4 août 1983 : entrée en fonction du gouvernement Craxi. Secrétaire Général du Parti Socialiste Italien (PSI), Bettino Craxi est un ami personnel de Silvio Berlusconi. Le nouveau Président du Conseil légifère bientôt dans le domaine des télévisions privées. Il favorise ainsi grandement l’empire télévisuel naissant de Silvio Berlusconi Fininvest-Mediaset, en lui permettant notamment de conserver sa position dominante, au mépris des règles généralement admises en matière de concurrence.

seconde moitié des années 1980 : le groupe Mediaset, propriétaire de très nombreuses télévisions locales, détient surtout les trois grandes chaînes nationales : Italia 1, Rete 4 et Canale 5. Le cinéma italien, parmi les plus prestigieux du monde jusqu’à la fin des années 1970, a quasiment disparu des salles du pays et des festivals internationaux.

fin 1989 - 1991 : la chute du mur de Berlin provoque des bouleversements au sein du Parti Communiste Italien (PCI). Principal opposant au système politique dominé depuis 1945 par la Démocratie-Chrétienne (et ses alliés successifs), celui-ci abandonne son nom pour devenir le Parti des Démocrates de Gauche (PDS). En 1991, cette évolution est refusée par une minorité qui prend le nom de Parti de la Refondation Communiste (PRC).

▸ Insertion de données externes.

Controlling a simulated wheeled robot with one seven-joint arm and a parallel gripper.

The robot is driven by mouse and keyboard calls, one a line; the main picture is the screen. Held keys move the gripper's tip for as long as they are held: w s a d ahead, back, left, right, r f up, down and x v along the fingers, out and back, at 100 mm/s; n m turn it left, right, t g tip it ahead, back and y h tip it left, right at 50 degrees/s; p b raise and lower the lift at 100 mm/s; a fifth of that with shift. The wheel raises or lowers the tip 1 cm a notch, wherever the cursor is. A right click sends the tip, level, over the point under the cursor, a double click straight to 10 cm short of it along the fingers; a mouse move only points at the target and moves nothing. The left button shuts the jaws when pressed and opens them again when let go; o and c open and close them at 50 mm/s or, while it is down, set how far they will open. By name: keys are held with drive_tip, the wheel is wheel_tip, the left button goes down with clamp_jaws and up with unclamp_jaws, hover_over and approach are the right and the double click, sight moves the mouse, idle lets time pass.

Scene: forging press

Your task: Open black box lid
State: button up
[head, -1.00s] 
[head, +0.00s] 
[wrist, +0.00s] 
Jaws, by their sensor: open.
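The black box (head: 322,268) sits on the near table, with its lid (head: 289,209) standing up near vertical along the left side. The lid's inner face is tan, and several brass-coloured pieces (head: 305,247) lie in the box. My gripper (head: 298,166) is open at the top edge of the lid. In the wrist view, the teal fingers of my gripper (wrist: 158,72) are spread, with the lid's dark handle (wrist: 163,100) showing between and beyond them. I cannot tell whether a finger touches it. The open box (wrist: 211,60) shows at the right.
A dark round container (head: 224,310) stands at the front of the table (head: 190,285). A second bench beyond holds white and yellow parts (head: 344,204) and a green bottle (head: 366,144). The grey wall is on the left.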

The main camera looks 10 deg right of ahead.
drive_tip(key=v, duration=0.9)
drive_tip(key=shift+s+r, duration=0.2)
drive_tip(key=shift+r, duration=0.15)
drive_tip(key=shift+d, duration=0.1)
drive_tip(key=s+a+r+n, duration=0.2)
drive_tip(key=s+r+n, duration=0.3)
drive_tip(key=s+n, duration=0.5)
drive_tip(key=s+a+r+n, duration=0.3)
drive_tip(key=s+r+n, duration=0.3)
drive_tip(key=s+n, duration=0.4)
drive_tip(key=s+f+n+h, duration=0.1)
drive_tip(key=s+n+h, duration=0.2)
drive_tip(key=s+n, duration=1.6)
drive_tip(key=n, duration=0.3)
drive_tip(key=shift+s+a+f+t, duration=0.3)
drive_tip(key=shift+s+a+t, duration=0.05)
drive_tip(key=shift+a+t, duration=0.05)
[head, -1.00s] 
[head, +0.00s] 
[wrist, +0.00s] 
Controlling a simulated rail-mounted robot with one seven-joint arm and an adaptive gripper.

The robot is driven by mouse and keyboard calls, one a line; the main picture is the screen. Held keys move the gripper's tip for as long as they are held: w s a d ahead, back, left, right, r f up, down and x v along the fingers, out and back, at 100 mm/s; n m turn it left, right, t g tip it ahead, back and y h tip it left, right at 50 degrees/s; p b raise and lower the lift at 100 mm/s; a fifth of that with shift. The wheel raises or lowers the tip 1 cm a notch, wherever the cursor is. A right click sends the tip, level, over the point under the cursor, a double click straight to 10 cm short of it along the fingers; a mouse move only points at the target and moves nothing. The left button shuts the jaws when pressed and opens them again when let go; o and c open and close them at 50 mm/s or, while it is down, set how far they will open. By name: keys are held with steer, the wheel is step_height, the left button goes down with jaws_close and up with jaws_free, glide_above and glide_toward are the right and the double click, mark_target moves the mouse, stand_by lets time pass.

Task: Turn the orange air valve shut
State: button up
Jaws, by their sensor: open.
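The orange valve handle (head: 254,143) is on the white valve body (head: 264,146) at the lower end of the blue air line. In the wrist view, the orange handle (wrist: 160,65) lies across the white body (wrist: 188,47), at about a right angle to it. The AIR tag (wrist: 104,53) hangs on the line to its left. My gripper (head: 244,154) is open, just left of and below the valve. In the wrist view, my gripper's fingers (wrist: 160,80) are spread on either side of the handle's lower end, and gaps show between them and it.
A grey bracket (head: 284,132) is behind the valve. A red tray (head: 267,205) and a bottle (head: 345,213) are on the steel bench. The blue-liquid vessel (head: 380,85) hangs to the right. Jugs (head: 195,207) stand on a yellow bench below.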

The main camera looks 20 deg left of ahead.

17 février 1992 : un responsable local du PSI (parti allié avec la Démocratie-Chrétienne au pouvoir) est arrêté à Milan alors qu’il vient de récupérer un pot-de-vin qui contribue à financer le parti politique auquel il appartient. Les juges milanais du pool Mani Pulite ("Mains propres", ndlr) remontent rapidement la filière. En quelques mois, toute la classe politique italienne est balayée par une vague d’enquêtes et de mises en examen sans précédent : plus de 70% des parlementaires se retrouvent impliqués dans des dizaines de procès.

24 avril 1992 : chute du gouvernement Andreotti, suite aux révélations par les magistrats sur l’ampleur de la corruption au sein du système politique italien. La démission de Giulio Andreotti, personnage incontournable depuis l’après-guerre, surnommé "l’inoxydable", est d’autant plus symbolique qu’il était alors Président du Conseil pour la 7ème fois ...

fin 1992 - 1993 : fin de la "Ière République". Les partis qui gouvernaient l’Italie depuis 1945 disparaissent de la vie politique, sous le coup des enquêtes judiciaires. La vieille Démocratie-Chrétienne s’auto-dissout dans une ambiance de fin de règne. Exclus du pouvoir depuis 40 ans en raison de la guerre froide, les héritiers du Parti Communiste Italien (le PDS) sont les seuls, avec les néo-fascistes, à ne pas être inquiétés par les affaires. Leur victoire semble alors inéluctable aux prochaines élections, n’ayant plus d’opposition organisée sur leur droite...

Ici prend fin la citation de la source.